A table of the annual earnings of Serie A coaches published by Corriere dello Sport (h/t Forza Italian Football) in November didn’t even have Sarri in the top half, earning a reported €700,000 per year; less than a quarter of Roberto Mancini’s salary at Inter, but also less than Sassuolo’s Eusebio Di Francesco, Giuseppe Iachini at Palermo and Torino boss Giampiero Ventura.
It’s an even more jarring statistic when one takes the coaches’ pay table back 12 months from there, when La Gazzetta dello Sport (via Football Italia) reported that Sarri’s predecessor Benitez was taking home an annual whack of €3.5 million. At the time, Sarri was the lowest-earning coach in the division, on €300,000 at Empoli, so he’s in a preferable position now, one can argue.
His star will surely continue to rise. De Laurentiis is keen to extend Sarri's present deal in the near future, and as reported here by Calciomercato.com, it seems that Sarri is hardly asking for parity with previous incumbents Benitez and Walter Mazzarri. Instead, he reportedly wants a longer contract, together with a relatively modest pay bump, in order to give him an opportunity to build solid foundations for the future.
Regardless of the here and now, appointing Sarri appeared at the time as a step back from De Laurentiis’ boldest moments, a reining-in of resources and expectations after missing the Champions League. Sarri would certainly not demand more player recruitment as had been the case with Benitez.
There have been subtle changes to the squad, and the handful of signings have largely been significant ones. Allan has been a tiger in midfield since joining from Udinese. Jose Reina, fetched back from Bayern Munich, has been a calming influence between the sticks, while Elseid Hysaj, arriving with Sarri from Empoli, has been a smash hit at right-back.
The real confirmation of the new coach’s work, however, has been that his midfield muse from the Stadio Carlo Castellani, Mirko Valdifiori, has hardly had a sniff in his new surrounds.
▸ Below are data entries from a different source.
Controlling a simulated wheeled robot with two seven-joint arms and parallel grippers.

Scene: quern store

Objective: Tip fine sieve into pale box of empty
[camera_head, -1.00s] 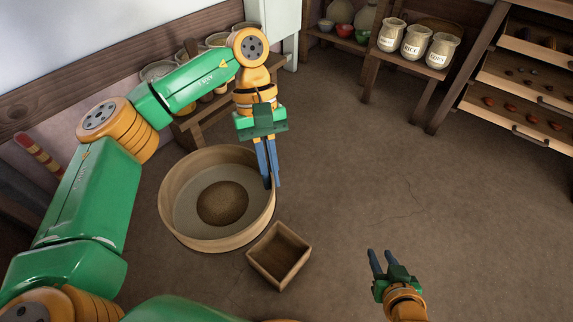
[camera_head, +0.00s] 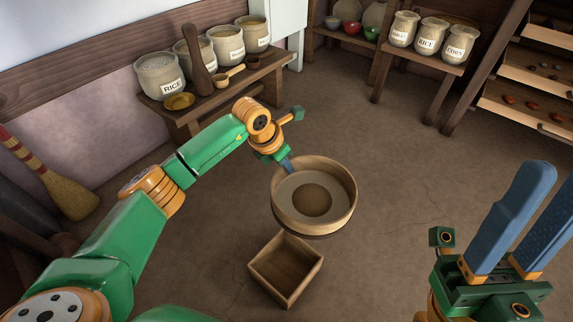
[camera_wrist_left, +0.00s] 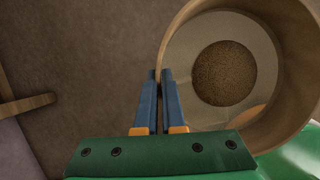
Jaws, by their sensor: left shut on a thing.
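The fine sieve (camera_head: 344,222) is a round wooden hoop with a pale mesh and a patch of brown grain in its middle. My left gripper (camera_head: 288,164) is shut on its left rim and holds it up, roughly level. In the left wrist view the gripper's blue fingers (camera_wrist_left: 159,98) pinch the rim of the sieve (camera_wrist_left: 168,45). A square wooden box (camera_head: 256,272), open at the top, stands on the floor just below and left of the sieve in the head view; its visible inside looks bare. My right gripper (camera_head: 528,215) is large at the lower right, fingers apart and empty.
A low bench (camera_head: 275,67) at the back left bears labelled jars, a brass dish and a scoop. A broom (camera_head: 72,196) leans at the left wall. Jar shelf (camera_head: 425,60) and seed drawers (camera_head: 520,110) stand at the right.

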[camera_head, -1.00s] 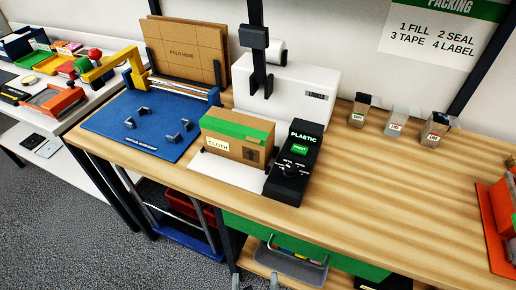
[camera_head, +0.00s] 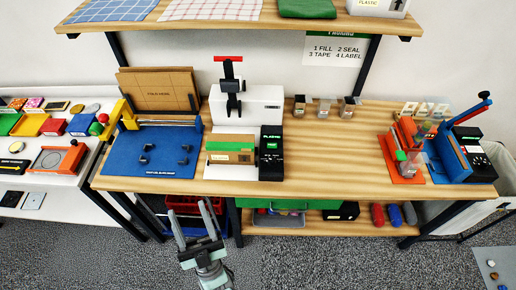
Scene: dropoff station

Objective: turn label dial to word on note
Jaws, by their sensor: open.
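The label dial (camera_head: 271,160) is on the black label unit (camera_head: 270,174) on the wooden bench; its pointer is too small to read now. The unit's screen (camera_head: 271,136) reads PLASTIC, above a green button. The note (camera_head: 218,158) is a small white slip on the front of the cardboard box with green tape (camera_head: 231,147), just left of the unit. It read CLOTH in the earlier frame; its print is tiny now. My gripper (camera_head: 190,206) is open and empty, in front of and below the bench edge, to the left of the dial and apart from it.
A blue mat (camera_head: 150,165) with grey clips lies left of the box. Several small bins (camera_head: 323,108) stand at the back. Orange and blue tools (camera_head: 452,155) stand at the right. A loaded shelf (camera_head: 240,22) hangs above. The middle-right benchtop is clear.

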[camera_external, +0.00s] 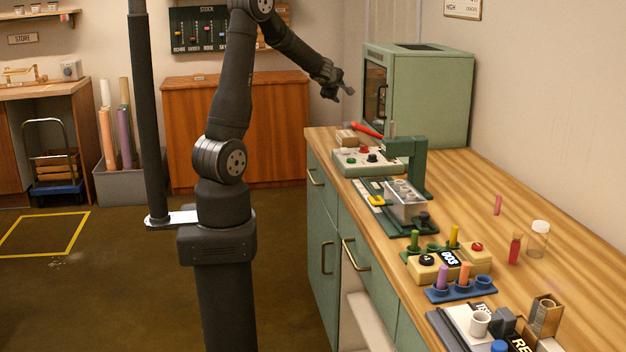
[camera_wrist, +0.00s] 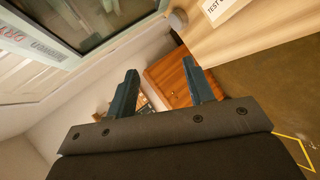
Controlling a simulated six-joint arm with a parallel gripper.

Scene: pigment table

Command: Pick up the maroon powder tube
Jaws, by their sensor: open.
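A red-maroon tube (camera_external: 515,248) stands upright on the wooden worktop (camera_external: 540,200) at the right, beside a clear jar. A pinkish-red stick or tube (camera_external: 497,205) is a little behind it. They are too small to tell which is the maroon powder tube. My gripper (camera_external: 348,90) is high at the far end of the worktop, in front of the green cabinet and well away from both. In the wrist view my gripper (camera_wrist: 160,67) has its two fingers apart with nothing between them. No tube shows in the wrist view.
A green cabinet (camera_external: 420,95) stands at the worktop's far end. A green press-like stand (camera_external: 405,165), a blue rack (camera_external: 460,290) with purple and orange tubes, and a clear jar (camera_external: 538,238) occupy the worktop. Its right side behind the jar is mostly clear.

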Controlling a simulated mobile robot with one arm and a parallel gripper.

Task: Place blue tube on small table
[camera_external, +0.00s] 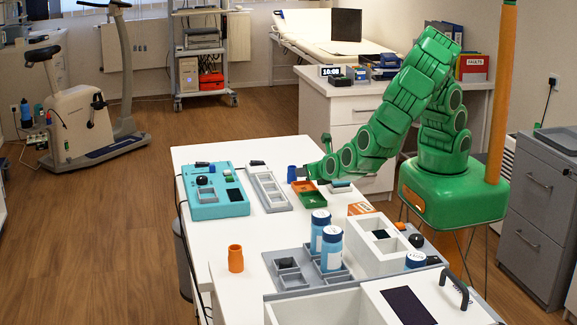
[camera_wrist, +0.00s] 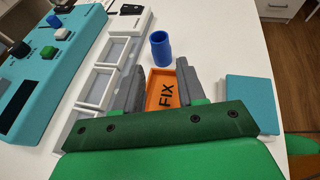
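The blue tube (camera_external: 291,173) stands upright on the long white table, near its far right edge. In the wrist view the blue tube (camera_wrist: 160,50) is just ahead of my fingertips, beyond an orange piece marked FIX (camera_wrist: 164,92). My gripper (camera_external: 314,168) reaches in low from the right in the external view. In the wrist view my gripper (camera_wrist: 161,68) has its two grey fingers apart, with nothing held between them. A gap shows between the tube and the fingers. I cannot tell which surface is the small table.
A teal panel (camera_external: 216,205) and a white compartment tray (camera_external: 269,189) lie left of the tube. An orange tube (camera_external: 235,258) stands nearer the front. Blue-and-white bottles (camera_external: 331,248) stand in a grey tray. A white desk (camera_external: 340,105) is behind.

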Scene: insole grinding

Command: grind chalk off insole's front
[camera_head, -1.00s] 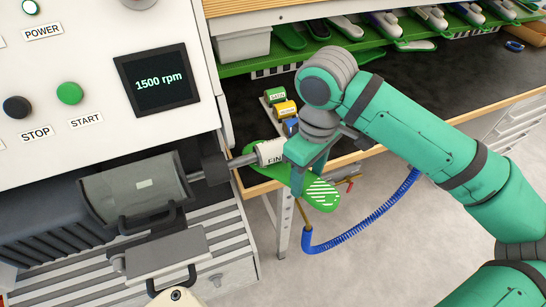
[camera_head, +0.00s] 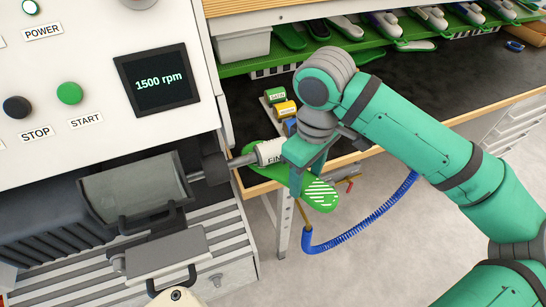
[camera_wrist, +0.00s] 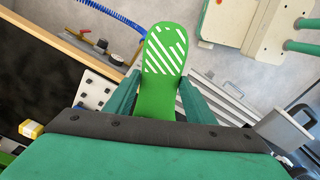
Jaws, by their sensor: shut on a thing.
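The green insole (camera_head: 322,195) is in my gripper (camera_head: 298,172). Its front end carries white diagonal chalk stripes and points toward the lower right in the head view. In the wrist view the insole (camera_wrist: 157,80) stretches away from between my gripper's fingers (camera_wrist: 157,98), with the chalked front at the far end. The white grinding roller (camera_head: 270,152), marked "FIN...", sits on the machine's shaft right beside my gripper and the insole. I cannot tell whether the insole touches it. The screen (camera_head: 157,79) reads 1500 rpm.
Spare rollers, green (camera_head: 275,96), yellow (camera_head: 285,109) and blue, stand on a plate on the dark bench (camera_head: 400,95). A blue coiled air hose (camera_head: 360,228) hangs below the bench edge. A shelf (camera_head: 385,48) with insoles and shoes runs along the back.
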Jorginho, who had struggled to recapture his Verona form since arriving in 2014, has looked far more comfortable in Sarri's 4-3-3. The Napoli manager's best trick has been how much more he has managed to extract from the existing talent at the club than the previous coaching team did, imposing similarly expressive principles as the ones that reigned at Empoli (and that few thought would fly at a bigger club).
Jorginho’s not the only one. Marek Hamsik has become important again, flourishing on the left of the midfield three, having got lost under Benitez in a de facto No. 10 role that he was ill-suited to.
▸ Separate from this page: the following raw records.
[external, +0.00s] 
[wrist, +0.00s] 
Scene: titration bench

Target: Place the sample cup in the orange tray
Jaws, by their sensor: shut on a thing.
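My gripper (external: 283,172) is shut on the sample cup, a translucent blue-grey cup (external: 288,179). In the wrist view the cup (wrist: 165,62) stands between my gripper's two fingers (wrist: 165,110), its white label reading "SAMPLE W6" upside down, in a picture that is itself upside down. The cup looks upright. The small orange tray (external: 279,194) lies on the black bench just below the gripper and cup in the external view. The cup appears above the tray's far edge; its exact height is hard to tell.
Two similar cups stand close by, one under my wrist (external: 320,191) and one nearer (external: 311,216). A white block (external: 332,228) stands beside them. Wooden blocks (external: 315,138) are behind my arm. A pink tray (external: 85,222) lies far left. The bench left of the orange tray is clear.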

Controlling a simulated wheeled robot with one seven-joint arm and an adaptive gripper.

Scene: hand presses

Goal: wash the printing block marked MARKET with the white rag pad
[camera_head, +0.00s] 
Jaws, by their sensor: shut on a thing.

Local boy Lorenzo Insigne, the scorer against Milan, has unlocked his full potential, enjoying a career-best season at 24 years old as the team’s leading assist-provider and second-top scorer.
Most importantly of all, Gonzalo Higuain has the bit between his teeth again. He was in a constant sulk last season, raging with frustration against the world and his team’s shortcomings. In this campaign, he has channelled that anger and energy and has already cruised past his goal total of last season—he hit 18 in Serie A in 14-15, and has 24 to date this term.
These past 10 days might have brought back some old frustrations, with the defeats at Juve and Villarreal (in the UEFA Europa League) leading into the missed opportunity against Milan. Yet after a pretty deflating week, Napoli are still fighting, just a point from Serie A’s summit and with every chance of overturning a single-goal deficit against the Spanish high-fliers.
The San Paolo faithful would have barely believed their present perch to be possible at the start of the campaign. Sarri’s work to date gives them, and their team, every right to believe in magic going into the season’s final strait.